Let’s talk more about the star ingredient — cabbage. Use a medium cabbage, or half of Large green cabbage. Remove the green firm leaves to reveal the shiny interiors. Those make the maximum crunch. You can do a combination of green and purple cabbage for a more colorful coleslaw. You don’t need extra tools, just slice cabbage as thinly as possible with a sharp knife. I stay away from mandoline, it makes cutting evenly, but nope. Ok, you don’t have the knife skills or you hate doing a lot of prepworks. Solution: buy bagged, pre-cut, coleslaw veggies from stores. There’s that other issue Made-at-Home Creamy Crunchy Coleslaw of preventing a watery coleslaw. There’s a lot of water inside the cabbage and the salting process gets the water out of the cabbage first, softening it, seasoning it too.


Better than store-bought, better than KFC. It’s the best, quick and easy, plenty of crunch and delicioso oh la la! This is a big batch! Ingredients:

1 medium RAW green cabbage, thinly sliced into strips
3 medium carrots, coarsely grated
1 tablespoon of salt
1 can Sliced Pineapple, drained well and cut into tidbits size
2 Fuji apples, peeled, cored and cut into cubes
2 cups raisins
1 1/2 cups mayonnaise
1 1/2 cups sourcream
2 tablespoons white granulated sugar
1 teaspoon ground black pepper
1/2 teaspoon celery seeds (optional)
2-4 tablespoons Thousand Island
Dressing (optional)
4-6 tablespoons Sweetened
Condensed Milk.


Place prepared cabbage strips and grated carrots in a large bow. Add salt and mix it all up well. Transfer to a colander set over a large bowl. Put weight on top of the veggies, like another bowl with canned soups. Allow to stand 1 hour to drain excess liquid, so you don’t end up with soggy salad.
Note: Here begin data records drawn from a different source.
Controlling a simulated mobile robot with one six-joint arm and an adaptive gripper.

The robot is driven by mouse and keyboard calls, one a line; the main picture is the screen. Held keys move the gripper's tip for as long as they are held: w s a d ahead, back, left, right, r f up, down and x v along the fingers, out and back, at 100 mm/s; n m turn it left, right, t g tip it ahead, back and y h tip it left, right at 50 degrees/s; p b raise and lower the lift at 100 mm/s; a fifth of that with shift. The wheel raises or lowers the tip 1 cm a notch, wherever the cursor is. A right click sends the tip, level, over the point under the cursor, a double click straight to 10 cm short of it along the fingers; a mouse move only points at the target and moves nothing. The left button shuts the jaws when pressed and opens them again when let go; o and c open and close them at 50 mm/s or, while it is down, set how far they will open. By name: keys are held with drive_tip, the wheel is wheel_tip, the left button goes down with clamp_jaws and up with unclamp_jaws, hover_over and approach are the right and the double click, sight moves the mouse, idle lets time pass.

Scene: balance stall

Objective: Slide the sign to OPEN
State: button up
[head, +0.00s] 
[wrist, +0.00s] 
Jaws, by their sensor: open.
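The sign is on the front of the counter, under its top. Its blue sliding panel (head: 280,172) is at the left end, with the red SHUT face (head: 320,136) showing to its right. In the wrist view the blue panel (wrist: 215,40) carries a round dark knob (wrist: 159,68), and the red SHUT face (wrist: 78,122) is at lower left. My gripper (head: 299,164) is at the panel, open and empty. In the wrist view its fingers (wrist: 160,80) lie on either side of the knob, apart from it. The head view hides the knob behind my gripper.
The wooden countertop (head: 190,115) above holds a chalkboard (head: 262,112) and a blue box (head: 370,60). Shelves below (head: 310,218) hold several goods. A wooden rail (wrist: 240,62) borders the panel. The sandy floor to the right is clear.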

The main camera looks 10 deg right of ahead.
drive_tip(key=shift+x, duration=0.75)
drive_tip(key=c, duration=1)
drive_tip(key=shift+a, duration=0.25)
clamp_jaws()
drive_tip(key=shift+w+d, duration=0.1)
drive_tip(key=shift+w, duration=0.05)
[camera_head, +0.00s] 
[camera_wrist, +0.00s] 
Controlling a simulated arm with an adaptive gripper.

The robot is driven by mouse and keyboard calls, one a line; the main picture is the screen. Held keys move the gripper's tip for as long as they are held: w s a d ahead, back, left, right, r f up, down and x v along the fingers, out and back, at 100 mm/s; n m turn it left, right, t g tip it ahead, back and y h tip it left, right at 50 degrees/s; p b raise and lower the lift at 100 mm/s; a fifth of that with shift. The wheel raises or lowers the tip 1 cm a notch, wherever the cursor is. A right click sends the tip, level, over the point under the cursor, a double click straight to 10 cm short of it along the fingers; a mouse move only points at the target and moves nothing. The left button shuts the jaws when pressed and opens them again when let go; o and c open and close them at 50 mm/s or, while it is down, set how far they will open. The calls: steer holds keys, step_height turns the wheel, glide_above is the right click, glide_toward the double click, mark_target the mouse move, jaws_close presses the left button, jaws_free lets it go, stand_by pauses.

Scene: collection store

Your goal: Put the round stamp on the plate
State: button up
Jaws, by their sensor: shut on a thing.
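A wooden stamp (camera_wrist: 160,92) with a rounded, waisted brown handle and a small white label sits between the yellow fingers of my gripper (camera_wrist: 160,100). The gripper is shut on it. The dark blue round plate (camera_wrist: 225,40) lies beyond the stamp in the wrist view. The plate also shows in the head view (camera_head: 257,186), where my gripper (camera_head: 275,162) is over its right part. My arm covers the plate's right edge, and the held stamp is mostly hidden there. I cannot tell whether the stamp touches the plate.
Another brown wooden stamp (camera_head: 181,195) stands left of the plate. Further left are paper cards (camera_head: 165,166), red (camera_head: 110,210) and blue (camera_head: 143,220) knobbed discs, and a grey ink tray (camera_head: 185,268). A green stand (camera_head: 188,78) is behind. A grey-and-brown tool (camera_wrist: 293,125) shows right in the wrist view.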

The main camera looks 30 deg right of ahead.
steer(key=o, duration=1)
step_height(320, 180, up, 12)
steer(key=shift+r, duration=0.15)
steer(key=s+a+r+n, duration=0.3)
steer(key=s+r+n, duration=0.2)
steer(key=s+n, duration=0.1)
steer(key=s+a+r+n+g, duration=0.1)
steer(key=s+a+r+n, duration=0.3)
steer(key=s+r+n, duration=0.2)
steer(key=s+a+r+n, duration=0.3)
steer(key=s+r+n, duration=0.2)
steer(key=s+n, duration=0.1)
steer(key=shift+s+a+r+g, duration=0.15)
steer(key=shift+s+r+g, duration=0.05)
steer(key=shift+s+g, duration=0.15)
Transfer the cabbage and carrot mixture into a very big bowl to accommodate other ingredients. Add pineapples, apples, raisins; toss well.

Make the creamy sauce. In another bowl, combine, and whisk well, mayonnaise, sour cream, sugar, black pepper, celery seeds, Thousand Island Dressing and Sweetened Condensed Milk. Taste and adjust sweetness.
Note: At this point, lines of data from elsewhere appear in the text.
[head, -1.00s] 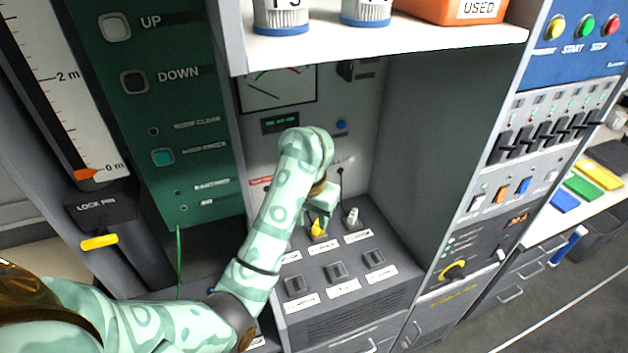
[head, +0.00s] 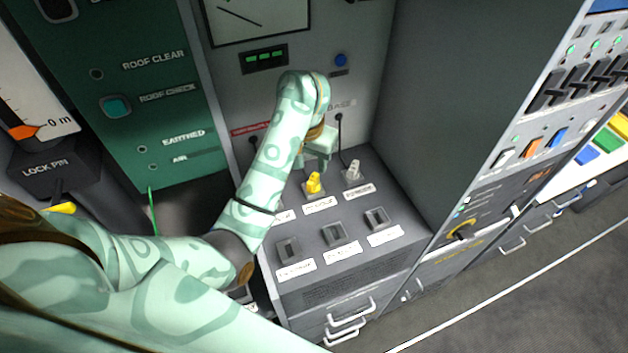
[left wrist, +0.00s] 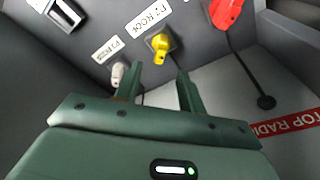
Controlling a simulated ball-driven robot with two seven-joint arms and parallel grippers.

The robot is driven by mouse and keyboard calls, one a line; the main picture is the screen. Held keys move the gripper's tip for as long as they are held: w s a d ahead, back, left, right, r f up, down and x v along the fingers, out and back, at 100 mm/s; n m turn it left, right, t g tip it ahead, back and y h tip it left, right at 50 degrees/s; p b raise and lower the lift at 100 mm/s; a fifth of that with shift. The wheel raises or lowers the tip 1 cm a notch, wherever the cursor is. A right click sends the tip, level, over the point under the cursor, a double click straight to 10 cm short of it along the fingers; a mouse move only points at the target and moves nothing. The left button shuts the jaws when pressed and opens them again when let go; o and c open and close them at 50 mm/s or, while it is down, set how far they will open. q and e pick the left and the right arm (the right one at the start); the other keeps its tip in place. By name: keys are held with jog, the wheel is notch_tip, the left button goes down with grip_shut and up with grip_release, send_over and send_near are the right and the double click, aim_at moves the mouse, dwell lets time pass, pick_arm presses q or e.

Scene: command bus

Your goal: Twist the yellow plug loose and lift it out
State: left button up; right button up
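The yellow plug (head: 314,184) sits upright in a socket in the back row of the grey sloped panel (head: 310,232). It also shows in the left wrist view (left wrist: 160,43), just beyond the fingertips. My left gripper (head: 318,160) hangs just behind and above the plug. In the left wrist view its two fingers (left wrist: 158,75) are apart with nothing between them, and the plug lies ahead of the gap. My right gripper is in neither view.
A white plug (head: 353,172) stands right of the yellow one. A red plug (left wrist: 226,14) with a black cable is on the other side, hidden in the head view by my arm. Empty sockets (head: 334,233) line the front row. A side wall (head: 440,90) closes the bay.

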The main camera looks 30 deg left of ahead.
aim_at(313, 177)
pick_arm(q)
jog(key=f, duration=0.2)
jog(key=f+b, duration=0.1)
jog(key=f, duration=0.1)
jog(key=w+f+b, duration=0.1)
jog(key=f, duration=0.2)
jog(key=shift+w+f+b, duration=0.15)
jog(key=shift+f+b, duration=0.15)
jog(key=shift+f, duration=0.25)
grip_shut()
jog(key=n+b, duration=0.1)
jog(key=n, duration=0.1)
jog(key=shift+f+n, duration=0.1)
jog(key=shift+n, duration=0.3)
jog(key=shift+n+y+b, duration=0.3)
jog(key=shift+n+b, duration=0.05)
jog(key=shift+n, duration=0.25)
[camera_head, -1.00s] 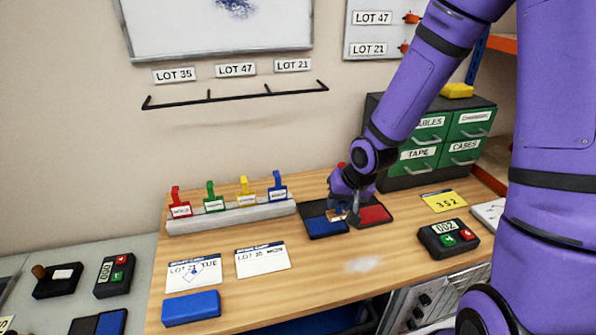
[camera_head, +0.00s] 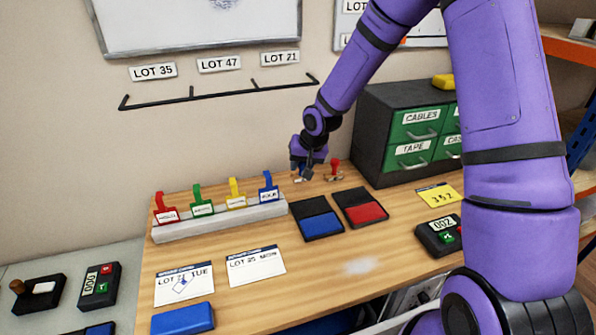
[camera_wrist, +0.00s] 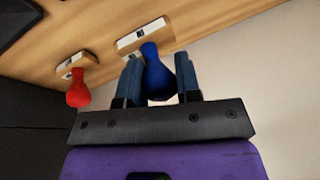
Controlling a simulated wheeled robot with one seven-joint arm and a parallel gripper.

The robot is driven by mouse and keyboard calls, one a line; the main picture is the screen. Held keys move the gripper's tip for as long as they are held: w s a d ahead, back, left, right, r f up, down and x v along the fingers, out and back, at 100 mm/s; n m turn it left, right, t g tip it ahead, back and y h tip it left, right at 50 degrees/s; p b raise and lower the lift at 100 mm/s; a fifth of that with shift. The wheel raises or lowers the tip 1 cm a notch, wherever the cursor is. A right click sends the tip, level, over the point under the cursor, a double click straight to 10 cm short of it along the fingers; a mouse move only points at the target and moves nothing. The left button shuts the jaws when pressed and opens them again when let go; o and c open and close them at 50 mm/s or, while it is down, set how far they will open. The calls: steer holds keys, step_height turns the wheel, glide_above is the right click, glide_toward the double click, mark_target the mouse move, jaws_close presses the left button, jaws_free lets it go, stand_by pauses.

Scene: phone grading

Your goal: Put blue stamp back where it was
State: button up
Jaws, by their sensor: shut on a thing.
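My gripper (camera_head: 306,173) is shut on the blue stamp (camera_wrist: 157,74), with one finger on each side of its blue handle in the wrist view. The stamp is upright at the back of the table (camera_head: 240,305), close to the wall; I cannot tell whether its pale base touches the wood. In the head view it is mostly hidden by my gripper. The red stamp (camera_head: 335,168) stands just right of it; it also shows at the left of the wrist view (camera_wrist: 77,88).
The blue ink pad (camera_head: 321,223) and red ink pad (camera_head: 366,212) lie open in front. A rack (camera_head: 222,219) with several coloured tags is to the left. A drawer cabinet (camera_head: 380,125) stands at right. Two cards (camera_head: 256,265) lie nearer the front.

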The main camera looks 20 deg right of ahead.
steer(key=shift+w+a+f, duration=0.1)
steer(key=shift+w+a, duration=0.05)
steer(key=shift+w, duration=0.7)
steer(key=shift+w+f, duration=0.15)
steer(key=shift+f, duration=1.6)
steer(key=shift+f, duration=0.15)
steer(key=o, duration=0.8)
Add dressing to the veggies and fruits. Stir everything together until thoroughly combined. Cover with cling wrap and let flavors come together in the fridge (at least 2 hours) before serving. Enjoy!


Feel free to experiment with this recipe. Add dried cranberries, toasted almonds, sliced onions and celery.
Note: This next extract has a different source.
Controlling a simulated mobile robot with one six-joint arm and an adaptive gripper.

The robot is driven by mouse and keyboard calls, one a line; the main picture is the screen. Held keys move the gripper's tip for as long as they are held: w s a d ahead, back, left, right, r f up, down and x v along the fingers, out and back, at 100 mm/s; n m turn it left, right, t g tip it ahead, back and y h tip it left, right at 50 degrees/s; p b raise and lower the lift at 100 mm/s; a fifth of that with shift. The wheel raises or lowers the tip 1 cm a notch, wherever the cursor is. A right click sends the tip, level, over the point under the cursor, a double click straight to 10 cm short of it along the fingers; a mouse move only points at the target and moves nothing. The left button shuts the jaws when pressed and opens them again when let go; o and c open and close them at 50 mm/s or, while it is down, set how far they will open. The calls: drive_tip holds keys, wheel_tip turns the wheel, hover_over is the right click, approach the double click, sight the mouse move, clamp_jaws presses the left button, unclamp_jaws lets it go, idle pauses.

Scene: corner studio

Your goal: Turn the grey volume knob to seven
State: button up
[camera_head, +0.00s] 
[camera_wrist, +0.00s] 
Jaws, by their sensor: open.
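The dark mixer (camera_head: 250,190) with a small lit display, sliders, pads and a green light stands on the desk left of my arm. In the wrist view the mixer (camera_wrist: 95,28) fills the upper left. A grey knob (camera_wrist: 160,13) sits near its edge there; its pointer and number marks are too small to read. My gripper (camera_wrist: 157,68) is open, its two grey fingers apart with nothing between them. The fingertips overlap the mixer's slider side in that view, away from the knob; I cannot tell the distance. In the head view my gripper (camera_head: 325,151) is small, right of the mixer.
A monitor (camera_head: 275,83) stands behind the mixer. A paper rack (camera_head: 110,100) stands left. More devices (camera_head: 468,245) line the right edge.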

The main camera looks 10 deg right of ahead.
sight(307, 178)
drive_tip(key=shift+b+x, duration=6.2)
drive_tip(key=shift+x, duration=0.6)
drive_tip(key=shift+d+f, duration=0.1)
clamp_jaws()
That darn summer fruitflies — how do you get rid of ’em. Fill a glass jar with about an inch of vinegar. Put cling wrap on the top of the jar and prick with fork a few times. The flies mistake vinegar for rotting fruits or veggies, drown in vinegar and bye-bye.

Here’s welcoming Melvin to the Family (thanks to the pasalubong) — he made it and Direk Gerry’s been smiling ear to ear. Now, enjoy your summer — summer means happy times and good sunshine. Summertime and the livin’ is easy, yes yes!